La violinista Jeanne-Marie Conquer (1965) fa parte dell’Ensemble intercontemporain, formidabile e storica orchestra da camera specializzata nel repertorio della musica contemporanea e creata da Boulez nel 1976 all’Ircam di Parigi, l’istituzione fondata dal compositore lo stesso anno nel Centre Pompidou e dedicata alla ricerca scientifica legata alla produzione musicale con mezzi informatici ed elettronici. Conquer, con Diego Tosi (violino), Odile Auboin (viola) e Renaud Déjardin (violoncello) – anche membri dell’Ensemble – dal 31 marzo al 4 aprile sarà ospite dell’Accademia Stauffer di Cremona (stauffer.org) per un workshop dedicato a giovani violinisti e quartetti d’archi, con la partecipazione di Jean-Louis Leleu, tra i massimi esperti di Boulez. Prove aperte, poi il 4 aprile una giornata di studi curata da Gianmario Borio e Ingrid Pustijanac e un concerto (ore 20.30) con gli stessi allievi del workshop insieme all’Ensemble intercontemporain. In un programma che mette al centro il Livre pour Quatuor (1948-49; e rivisto nel 2012), «libro per quartetto», la prima composizione di Boulez ispirata alla poesia di Stéphane Mallarmé. Conquer commenta: «È un libro difficile da aprire. Senza anni di esperienza a fianco di Boulez non saremo forse riusciti ad aprirlo...». Il Livre sarà eseguito anche a Lucerna (17 agosto) dall’Arditti Quartet.
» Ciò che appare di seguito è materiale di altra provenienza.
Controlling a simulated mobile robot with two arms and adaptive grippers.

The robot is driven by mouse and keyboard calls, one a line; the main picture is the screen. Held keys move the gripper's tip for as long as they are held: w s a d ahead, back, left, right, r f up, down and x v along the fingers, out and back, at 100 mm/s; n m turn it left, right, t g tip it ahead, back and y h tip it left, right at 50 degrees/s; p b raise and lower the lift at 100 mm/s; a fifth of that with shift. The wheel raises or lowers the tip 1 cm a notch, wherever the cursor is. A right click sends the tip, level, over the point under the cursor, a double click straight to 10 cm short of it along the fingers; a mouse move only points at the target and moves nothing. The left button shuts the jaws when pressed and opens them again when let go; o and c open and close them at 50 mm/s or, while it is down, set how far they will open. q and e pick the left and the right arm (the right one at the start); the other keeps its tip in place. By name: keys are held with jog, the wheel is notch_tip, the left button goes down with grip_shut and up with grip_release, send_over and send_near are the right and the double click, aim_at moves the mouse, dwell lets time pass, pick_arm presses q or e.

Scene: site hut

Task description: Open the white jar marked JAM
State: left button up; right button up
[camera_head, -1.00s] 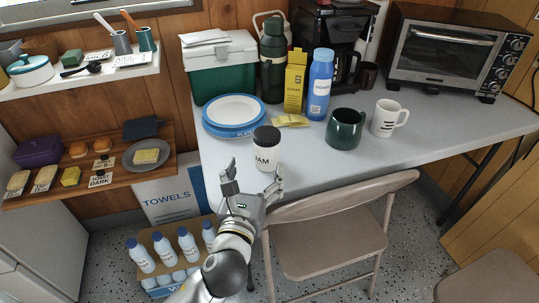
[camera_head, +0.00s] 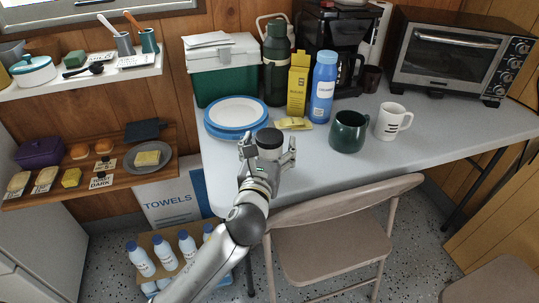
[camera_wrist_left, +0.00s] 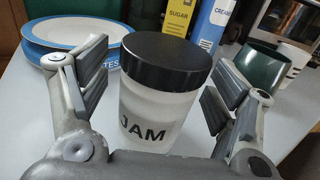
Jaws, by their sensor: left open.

Conquer è stata anche la solista in Anthèmes I e II (1991 e 1994). «Uno dei ricordi più belli e incredibili: dopo la prova, Pierre rimase sul palco seduto accanto a me per il concerto, davanti al pubblico! La sua presenza così vicina, invece di intimidirmi, mi diede ancora più fiducia».
Haefliger aggiunge: «Boulez è stato decisivo nello sviluppo della musica elettronica, nell’interazione fra questa e un ensemble di strumenti: ha avuto il merito di portarla in territori nuovi. Il 31 agosto faremo il suo Poésie pour pouvoir, per tre orchestre ed elettronica, in una nuovissima edizione, a cura del compositore Marco Stroppa, che fra l’altro è stato molto all’Ircam». Chailly cita il libro Conversazioni sulla direzione d’orchestra (La Nuova Italia, 1995): «Viene fuori tutto il senso etico del suo dirigere. C’è la descrizione di quelle che sono le sensazioni interiori, il senso del suo mandato, della sua responsabilità, della realizzazione di un pensiero collettivo che doveva sempre mirare ad onorare il compositore e non l’interprete». E conclude: «C’è una grande umanità nella sua musica. Un’umanità scomoda. Un’umanità che non ti arriva facilmente: la devi cercare e saper trovare. Ma c’è in ogni cosa che ha fatto».